S-1809-119
Placed on Senate Legislative Calendar under General Orders. Calendar No. 316.
Sponsored by Ashley Moody (R-FL)
What it does
The Drone Espionage Act would establish federal criminal penalties for using drones (unmanned aerial vehicles) to conduct espionage — such as surveilling, photographing, or gathering intelligence on protected targets. The full text of the bill was not provided beyond its title and short title, so the specific definitions, penalties, and scope of covered conduct are not available for detailed analysis.
Who benefits
Based on the bill's title, likely beneficiaries would include: individuals and organizations whose sensitive activities or facilities are protected from drone surveillance; national security and defense installations; law enforcement agencies that gain new prosecutorial tools; private property owners and businesses seeking protection from aerial surveillance; and communities near sensitive infrastructure.
Who is hurt
Groups potentially negatively affected would include: journalists and news organizations that use drones for aerial reporting; researchers and academics using drones for data collection; commercial drone operators whose activities may be restricted or criminalized; hobbyist drone users who may face expanded liability; civil liberties organizations concerned about broad surveillance-related criminal statutes; and potentially foreign nationals or domestic actors engaged in lawful aerial photography near sensitive sites.
Supporters argue
Supporters would argue that consumer and commercial drones have created a surveillance gap that existing espionage statutes — written before drone technology existed — fail to adequately address.
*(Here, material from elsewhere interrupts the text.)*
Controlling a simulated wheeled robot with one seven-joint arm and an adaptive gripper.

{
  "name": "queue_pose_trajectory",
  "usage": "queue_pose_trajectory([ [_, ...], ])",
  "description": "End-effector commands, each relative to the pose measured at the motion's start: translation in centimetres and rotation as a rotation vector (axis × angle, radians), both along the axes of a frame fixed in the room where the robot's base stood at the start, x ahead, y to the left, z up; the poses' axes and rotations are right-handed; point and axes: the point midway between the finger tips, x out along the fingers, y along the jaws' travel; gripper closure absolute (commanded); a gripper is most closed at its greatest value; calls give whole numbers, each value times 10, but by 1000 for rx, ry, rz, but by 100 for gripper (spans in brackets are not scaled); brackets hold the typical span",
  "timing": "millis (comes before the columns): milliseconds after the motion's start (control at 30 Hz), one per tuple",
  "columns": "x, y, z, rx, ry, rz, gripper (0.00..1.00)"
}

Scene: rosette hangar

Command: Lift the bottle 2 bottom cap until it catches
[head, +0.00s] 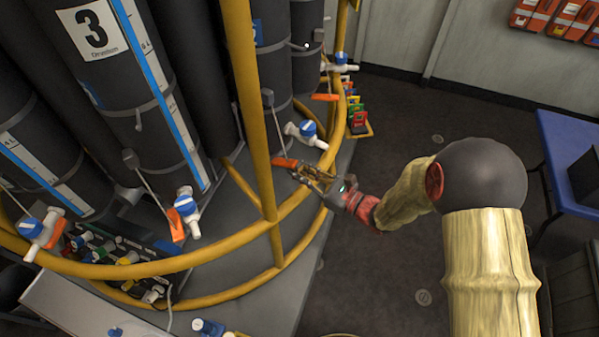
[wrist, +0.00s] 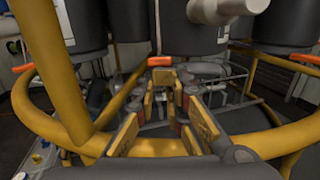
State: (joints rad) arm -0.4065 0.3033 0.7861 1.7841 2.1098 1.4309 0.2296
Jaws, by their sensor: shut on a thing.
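My gripper (head: 300,172) reaches from the right through the yellow ring rails and is shut on an orange tab (head: 284,162). A thin cord or rod runs from the tab up to a small grey block on a dark cylinder. I take the tab to belong to the bottle 2 bottom cap; no number 2 is readable. In the wrist view the same tab (wrist: 160,61) lies at the tips of my gripper (wrist: 162,76). The cap itself cannot be made out. A dark cylinder bottom (wrist: 187,35) hangs just above and beyond the fingers.
A yellow rail (head: 262,110) stands just left of my gripper. A white valve with a blue knob (head: 307,130) is close above. Bottle 3 (head: 110,75) stands left, with another orange tab (head: 176,225) below. A blue table (head: 565,160) is at right; the floor between is clear.

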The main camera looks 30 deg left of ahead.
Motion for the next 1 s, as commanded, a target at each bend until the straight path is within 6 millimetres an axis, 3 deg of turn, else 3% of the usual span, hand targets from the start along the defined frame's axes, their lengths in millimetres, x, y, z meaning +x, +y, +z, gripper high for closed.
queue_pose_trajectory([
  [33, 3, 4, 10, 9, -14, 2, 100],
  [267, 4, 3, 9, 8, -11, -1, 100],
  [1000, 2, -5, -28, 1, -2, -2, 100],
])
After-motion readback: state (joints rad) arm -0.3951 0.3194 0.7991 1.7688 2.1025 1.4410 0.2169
They would contend that adversarial actors, both foreign and domestic, can exploit inexpensive drones to gather intelligence on military bases, critical infrastructure, and government facilities, posing a concrete national security risk that warrants a dedicated federal criminal prohibition.
Opponents argue
Opponents would argue that without precise statutory definitions, a drone espionage law risks criminalizing constitutionally protected newsgathering, research, and recreational activity near broadly defined "sensitive" locations. They would contend that existing federal statutes — including the Economic Espionage Act and FAA drone regulations — already provide tools to prosecute bad actors, and that a new, broadly worded law could chill First and Fourth Amendment-protected conduct without meaningfully improving national security outcomes.
Constitutional context
The Fourth Amendment is directly relevant: Carpenter v. United States (2018) established that comprehensive surveillance of individuals requires a warrant, and courts may scrutinize whether drone-based evidence gathering by the government triggers similar protections. The bill may also implicate First Amendment newsgathering rights and Article III federal criminal jurisdiction limits, depending on how broadly "espionage" is defined and which targets are covered.
Checks and balances
The executive branch (DOJ and potentially DHS or DoD) would gain new prosecutorial authority to charge drone-related espionage; Congress sets the definitions and penalties, and federal courts would review prosecutions and any constitutional challenges to the statute's scope.
Historical precedent
The Economic Espionage Act of 1996 established federal criminal penalties for theft of trade secrets, including by technological means, and has been used as a model for technology-specific espionage statutes.